RIO - O ministro das Relações Exteriores, Mauro Vieira, reagiu nesta terça-feira, dia 20, à cobrança reiterada do governo isralense para que o presidente Luiz Inácio Lula da Silva peça desculpas por ter comparado a ação militar conduzida pelo país contra terroristas do Hamas na Faixa de Gaza ao Holocausto de judeus pela Alemanha nazista. Orientado por conselheiros políticos e diplomáticos, Lula recusa-se a pedir desculpas ou fazer qualquer mea culpa sobre suas declarações.

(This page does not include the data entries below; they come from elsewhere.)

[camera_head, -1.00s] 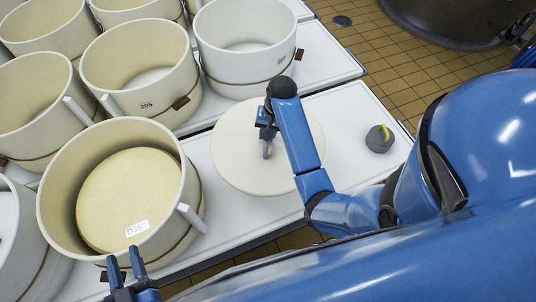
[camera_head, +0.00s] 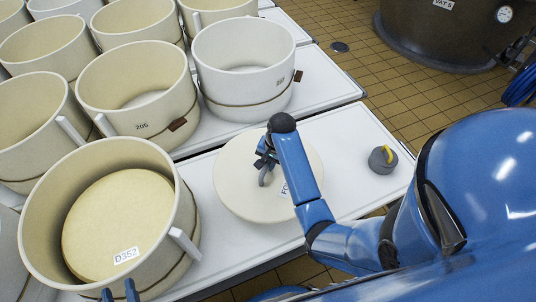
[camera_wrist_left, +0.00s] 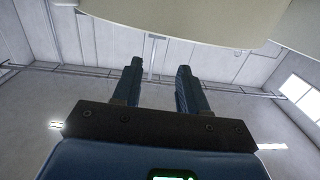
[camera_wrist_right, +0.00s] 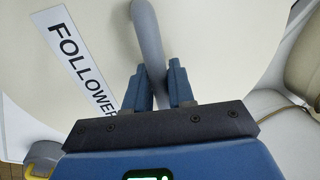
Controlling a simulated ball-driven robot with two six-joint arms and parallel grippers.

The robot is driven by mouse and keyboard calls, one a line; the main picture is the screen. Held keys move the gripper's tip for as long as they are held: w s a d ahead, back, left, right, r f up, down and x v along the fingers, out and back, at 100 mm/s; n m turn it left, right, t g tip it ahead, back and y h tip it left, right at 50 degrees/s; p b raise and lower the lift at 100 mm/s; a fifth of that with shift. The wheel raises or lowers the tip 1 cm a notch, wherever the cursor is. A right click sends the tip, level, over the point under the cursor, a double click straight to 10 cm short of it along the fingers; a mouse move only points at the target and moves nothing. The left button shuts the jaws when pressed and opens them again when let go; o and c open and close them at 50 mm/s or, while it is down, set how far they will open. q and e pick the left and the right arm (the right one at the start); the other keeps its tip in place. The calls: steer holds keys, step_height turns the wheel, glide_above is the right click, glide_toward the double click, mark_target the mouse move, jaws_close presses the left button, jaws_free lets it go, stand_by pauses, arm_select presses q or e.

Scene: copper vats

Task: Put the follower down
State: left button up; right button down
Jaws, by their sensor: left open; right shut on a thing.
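The follower (camera_head: 240,195) is a round cream disc, flat over the white table in the middle of the head view. Its label reads FOLLOWER in the right wrist view (camera_wrist_right: 80,65). My right gripper (camera_head: 265,165) is shut on the follower's grey handle (camera_wrist_right: 148,35), above the disc's centre. I cannot tell whether the disc touches the table. My left gripper (camera_head: 120,292) is open and empty, at the bottom edge of the head view in front of the large vat mould. The left wrist view shows its two fingers apart (camera_wrist_left: 160,85).
A cream tub (camera_head: 30,225) holding a pale disc labelled D352 (camera_head: 118,215) stands left of the follower. Tub 205 (camera_head: 135,105) and another white tub (camera_head: 245,80) stand behind. A grey weight with a yellow handle (camera_head: 382,162) sits on the white table (camera_head: 345,130) at right.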

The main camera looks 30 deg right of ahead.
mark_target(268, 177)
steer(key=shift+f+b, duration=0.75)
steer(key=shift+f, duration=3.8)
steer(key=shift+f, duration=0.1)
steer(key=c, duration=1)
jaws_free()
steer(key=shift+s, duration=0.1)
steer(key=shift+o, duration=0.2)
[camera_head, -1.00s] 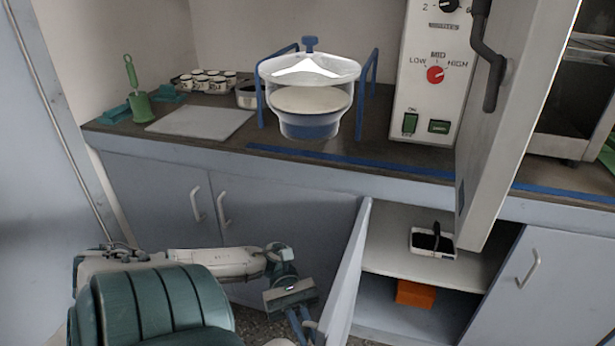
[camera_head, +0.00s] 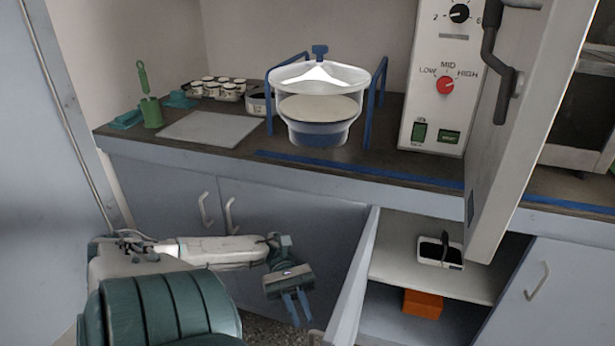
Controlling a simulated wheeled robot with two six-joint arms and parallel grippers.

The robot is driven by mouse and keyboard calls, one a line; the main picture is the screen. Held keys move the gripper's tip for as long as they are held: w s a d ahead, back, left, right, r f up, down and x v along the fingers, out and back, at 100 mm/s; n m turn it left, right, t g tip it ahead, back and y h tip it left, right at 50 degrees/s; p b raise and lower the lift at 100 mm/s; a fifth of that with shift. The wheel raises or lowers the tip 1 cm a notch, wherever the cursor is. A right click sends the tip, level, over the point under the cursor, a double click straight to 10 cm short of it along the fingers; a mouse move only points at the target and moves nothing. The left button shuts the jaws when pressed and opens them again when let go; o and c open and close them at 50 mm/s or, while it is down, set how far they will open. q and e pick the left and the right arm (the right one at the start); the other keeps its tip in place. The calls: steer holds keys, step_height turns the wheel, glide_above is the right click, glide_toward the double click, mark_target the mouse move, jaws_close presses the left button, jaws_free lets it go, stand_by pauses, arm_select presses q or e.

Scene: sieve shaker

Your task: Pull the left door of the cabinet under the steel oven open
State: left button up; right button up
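The steel oven (camera_head: 576,120) stands on the counter at the right, its door (camera_head: 525,110) swung open toward me. The cabinet under it has its left door (camera_head: 352,290) standing open, seen nearly edge-on, with the shelf (camera_head: 395,262) showing behind it. The right door (camera_head: 550,295) is closed, with a bar handle (camera_head: 537,281). My left gripper (camera_head: 296,308) points down just left of the open door; its two blue fingers are apart, with nothing visible between them. It looks clear of the door. My right gripper is not in view.
A white box with a black inside (camera_head: 455,262) sits on the shelf, above an orange block (camera_head: 423,304). Two closed doors (camera_head: 285,225) are left of the opening. A clear-lidded vessel (camera_head: 318,105) stands on the counter (camera_head: 225,155).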

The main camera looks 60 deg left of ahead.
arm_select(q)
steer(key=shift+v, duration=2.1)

O chanceler de Lula disse que seu homólogo israelense, Israel Katz, demonstrou comportamento duplo, agiu de forma “insólita” e “ofensiva” contra um chefe de Estado e classificou a ação do governo Binyamin Netanyahu como “antidiplomacia”. Para Mauro Vieria, o primeiro-ministro instrumentalizou a declaração de Lula como forma de angariar apoio e sair de uma situação de “isolamento” internacional. Israel sofre pressão para não realizar uma incursão militar em Rafah, ao Sul de Gaza, onde estão cerca de 1,5 milhão de refugiados.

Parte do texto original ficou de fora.